By DANIEL J. WAKIN
It is a grim vision of the classical music concert: a sea of hollow-eyed faces in the dark, shushing the slightest peep during boring evenings stifled by ritual. The antidote? Audience members should be able to laugh, to clap in midperformance and to whoop with joy, if so moved. That would make classical music less boring and less awful, less a “musical North Korea.”
The executive, Richard Dare, an international investment strategist who took charge of the orchestra a year ago for his first foray into the nonprofit world, sounded his iconoclastic clarion before the orchestra’s concert Saturday evening at Bedford-Stuyvesant Restoration Plaza in Brooklyn.
It was the latest salvo in a longstanding discussion among classical music presenters, performers, composers and audience members about standard concertgoing etiquette — don’t clap between movements; stay quiet; sit still; dress nicely — and whether it turns off potential listeners. The discussion is part of a larger one about the perception that classical music audiences are declining, aging and not being replenished, and whether loosening up the experience would help solve those problems.
Mr. Dare’s article generated a vigorous response, including nearly 400 comments. Responders said they would resent the intrusion of noisy reactions and suggested that if Mr. Dare wanted to act that way, he could do it at home to recordings. Some compared making noise during concerts to splattering paint on a masterpiece canvas. Some denounced him personally. Others praised his tilt at what they called stifling ritualism and alienating elitism in the concert hall.
Mr. Dare said in an interview that many critics had missed his point: a case he made in a follow-up piece in The Huffington Post, dated Thursday.
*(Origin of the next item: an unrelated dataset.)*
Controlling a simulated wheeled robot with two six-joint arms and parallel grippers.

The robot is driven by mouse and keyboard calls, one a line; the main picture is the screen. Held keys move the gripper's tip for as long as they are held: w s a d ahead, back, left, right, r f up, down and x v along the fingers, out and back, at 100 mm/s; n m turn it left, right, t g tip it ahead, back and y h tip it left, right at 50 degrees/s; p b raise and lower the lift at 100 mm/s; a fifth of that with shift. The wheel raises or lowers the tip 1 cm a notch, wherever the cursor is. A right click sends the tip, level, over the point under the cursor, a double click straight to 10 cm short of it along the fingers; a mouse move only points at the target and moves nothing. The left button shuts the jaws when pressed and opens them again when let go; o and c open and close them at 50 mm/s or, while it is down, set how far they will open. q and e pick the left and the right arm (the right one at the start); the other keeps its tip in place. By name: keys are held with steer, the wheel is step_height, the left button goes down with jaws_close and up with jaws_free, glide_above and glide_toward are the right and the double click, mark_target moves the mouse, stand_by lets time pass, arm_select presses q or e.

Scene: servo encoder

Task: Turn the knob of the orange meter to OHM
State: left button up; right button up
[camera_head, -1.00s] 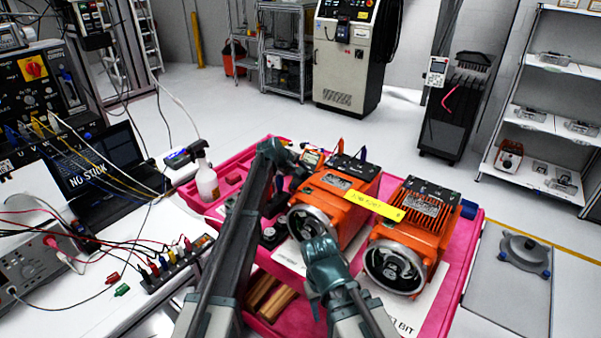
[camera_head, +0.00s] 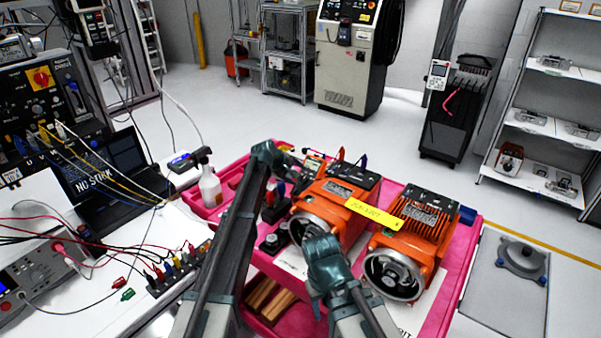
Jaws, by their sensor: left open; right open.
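The orange meter (camera_head: 314,157) is small in the head view. It lies at the back of the pink cart top, behind the left orange motor, and shows a pale face with an orange edge. Its knob is too small and too covered to read. My left gripper (camera_head: 294,165) is open, low beside the meter's left side; I cannot tell whether it touches it. My right gripper (camera_head: 323,246) is in front of the left motor's round flange, well short of the meter. Its fingers are mostly hidden behind its own wrist.
Two orange motors, left (camera_head: 338,196) and right (camera_head: 412,232), fill the pink cart (camera_head: 456,262), with a yellow tag (camera_head: 374,214) across them. A spray bottle (camera_head: 209,186) stands left. A cable-strewn bench (camera_head: 60,215) is at left.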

“I don’t want bedlam to break out,” he said by telephone. “I’m not at all suggesting I want people to yell and scream and clap” while music is played. “I’m keenly interested in not dismantling the experience we have now. I’m interested in making it relevant to more people.”
He said he was trying to put the reader in the mind of an intimidated outsider new to the concert experience and provoke discussion about how to make it more connected.
“I’m a pretty introverted guy,” Mr. Dare said. “I would probably be the last guy to stand up and clap or scream at something.”
Alan Pierson, the Philharmonic’s artistic director and the man who would have to experience audience reaction while standing on the podium, spoke carefully in a telephone interview.
“It very much depends on the context,” he said of the appropriateness of midperformance reaction.
He was mainly interested in “making an experience of orchestral music something that is as deeply and completely engaging as possible,”“If it leads to moments when people respond in performance, that would be great.”
But he added: “It would be very weird if I went up in front of an audience and said I want everybody to express themselves. That feels very forced to me. That’s still against our experience of classical music.”
The Brooklyn Philharmonic, after severe financial troubles, has sought to reinvent itself as a new kind of musical organization, one that takes music to the people. It collaborates with hip-hop artists in Bedford-Stuyvesant, plays old Soviet cartoon music for Russian audiences in Brighton Beach and reinterprets Beethoven’s symphonies. The programs are imaginative and eclectic, and because standard concert halls are too expensive, it finds new and unusual places to play.
Mr. Dare said things were not always so staid, pointing to 19th-century accounts of audience members reacting vociferously during performances.
Mr. Dare’s initial article described his own disappointment at not being able to react spontaneously in a concert hall, to “clap when clapping felt needed, laugh when it was funny, shout when I couldn’t contain the joy building up inside myself.” He called on audiences to “allow ourselves to react to classical music with our hearts just as we do when we meet other forms of art.”
Despite their chief executive’s views, noisy audience reactions do not sit well with some Brooklyn Philharmonic players.
“I think he really missed the mark,” said Gail Kruvand, a double bassist in the orchestra. (She applauded Mr. Dare for taking on leadership of the troubled Philharmonic and for his business success.)
A good concert “takes you to another place,” Ms. Kruvand said, a spiritual realm outside of “mundane life.”
“It’s magical,” she added. “To have people in the audience yelling out, after a solo, it breaks that spell. I don’t think that’s what concert music is about.” Of Mr. Dare, she said, “I wonder how many concerts he’s gone to where he’s experienced that magic, with 2,000 other people spellbound.”
Robert Spano, the music director of the Atlanta Symphony Orchestra who once held that position at the Brooklyn Philharmonic, defends the need for audiences to keep silent and listen attentively in the concert hall.
“Everybody’s experience depends on a willingness to do that,” Mr. Spano said in an interview. “That’s the precious thing about classical music. If we do anything to violate that, we’re not nurturing the art form in the way that we cherish it.
“For people for whom it’s difficult to sit still and be quiet, I don’t think classical music is for them.”